Xe May Sandwich Shop
96 Saint Marks Pl
New York, NY 10009
Banh Mi is a gastronomic example of French colonialism in Vietnam. The sandwich uses French and Vietnamese ingredients, combined to produce a delectable East-meets-West concoction. The Hog is a speciality banh mi that Xe May serves up with grilled pork, scallion oil, and fried shallots, all sandwiched between either a white or whole wheat baguette. Like classic banh mis, this banh mi also includes fresh cilantro, pickled carrots, daikons, cucumbers, and chili mayo.
I was looking for a cheap place for lunch and found Xe May through Yelp as one of the highest rated places in the East Village area. And though my expectations were high (4.5 stars is pretty significant!), I was not disappointed! The bread had a nice crisp edge that I’m sure would sound beautiful if I had the chance to listen to it, like how Colette from Ratatouille tells us to listen for the sound of the crust.* Oh, and the bread comes in whole wheat too if you’d like. The fillings were tasty: grilled pork tasted a bit like char siu (Chinese bbq pork) and pickles were nice and sour to cut the sweetness of the pork. The fried shallots were not quite crispy enough as they wilted very quickly after being caught amidst the saucy meat and juicy pickles.
I also ordered an iced Vietnamese coffee (dark roast with sweetened condensed milk) and a fresh basil soda limeade.

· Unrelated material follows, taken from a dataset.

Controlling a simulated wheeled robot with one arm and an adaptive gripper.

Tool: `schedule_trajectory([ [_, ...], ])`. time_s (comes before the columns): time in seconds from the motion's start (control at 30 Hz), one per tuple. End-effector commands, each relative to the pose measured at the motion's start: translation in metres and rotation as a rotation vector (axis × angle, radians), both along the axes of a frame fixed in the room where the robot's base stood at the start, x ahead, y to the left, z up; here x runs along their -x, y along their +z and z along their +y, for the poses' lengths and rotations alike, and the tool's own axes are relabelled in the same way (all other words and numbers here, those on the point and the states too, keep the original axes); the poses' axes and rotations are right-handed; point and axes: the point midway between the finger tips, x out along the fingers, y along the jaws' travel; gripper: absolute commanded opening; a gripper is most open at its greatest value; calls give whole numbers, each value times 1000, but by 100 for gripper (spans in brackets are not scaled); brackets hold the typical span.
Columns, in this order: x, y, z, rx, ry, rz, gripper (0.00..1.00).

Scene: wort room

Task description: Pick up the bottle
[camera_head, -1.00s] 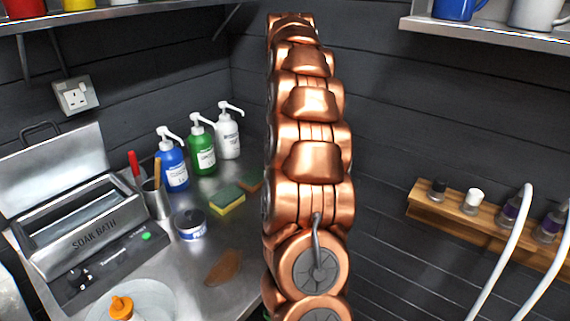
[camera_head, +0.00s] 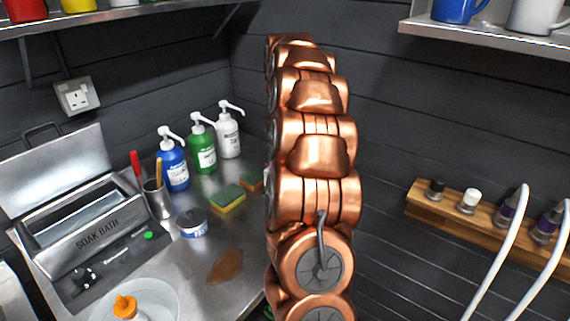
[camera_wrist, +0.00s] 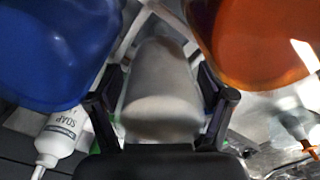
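Several bottles are in view, and I cannot tell which one the task means. In the head view, a blue pump bottle (camera_head: 173,166), a green one (camera_head: 203,150) and a white one (camera_head: 229,136) stand upright at the back of the metal counter. A bottle with an orange cap (camera_head: 125,306) shows at the bottom left. My gripper (camera_wrist: 160,92) shows only in the wrist view. Its fingers are spread on either side of a blurred pale grey, rounded thing (camera_wrist: 162,95), with gaps near the fingertips.
An open soak bath (camera_head: 75,225), a tool cup (camera_head: 157,199), a round tin (camera_head: 191,223) and a sponge (camera_head: 228,202) crowd the counter. A brown stain (camera_head: 226,266) marks it. A wooden rack (camera_head: 480,222) is on the right wall. Large blue (camera_wrist: 50,45) and orange (camera_wrist: 250,40) things flank my gripper.

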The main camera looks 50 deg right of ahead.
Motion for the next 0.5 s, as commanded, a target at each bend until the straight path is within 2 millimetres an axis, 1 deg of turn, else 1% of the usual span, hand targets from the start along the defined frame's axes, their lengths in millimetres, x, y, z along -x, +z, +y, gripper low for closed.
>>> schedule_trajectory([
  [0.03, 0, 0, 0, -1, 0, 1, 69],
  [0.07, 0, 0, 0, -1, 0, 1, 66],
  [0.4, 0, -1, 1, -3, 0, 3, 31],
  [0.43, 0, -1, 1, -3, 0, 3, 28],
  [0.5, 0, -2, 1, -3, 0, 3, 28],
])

The soda tasted a bit too much like a mojito without the alcohol … if I’m going to drink a mojito, I would prefer to have the white rum in it. Overall, I thought this place was a great lunch spot, aaaaalmost as tasty as the renowned/more authentic Banh Mi Saigon in Chinatown (sorry, still on my to-blog list!).
How can you tell how good bread is without tasting it?
Not the smell, not the look, but the sound of the crust. Listen.
Oh, symphony of crackle. Only great bread sound this way.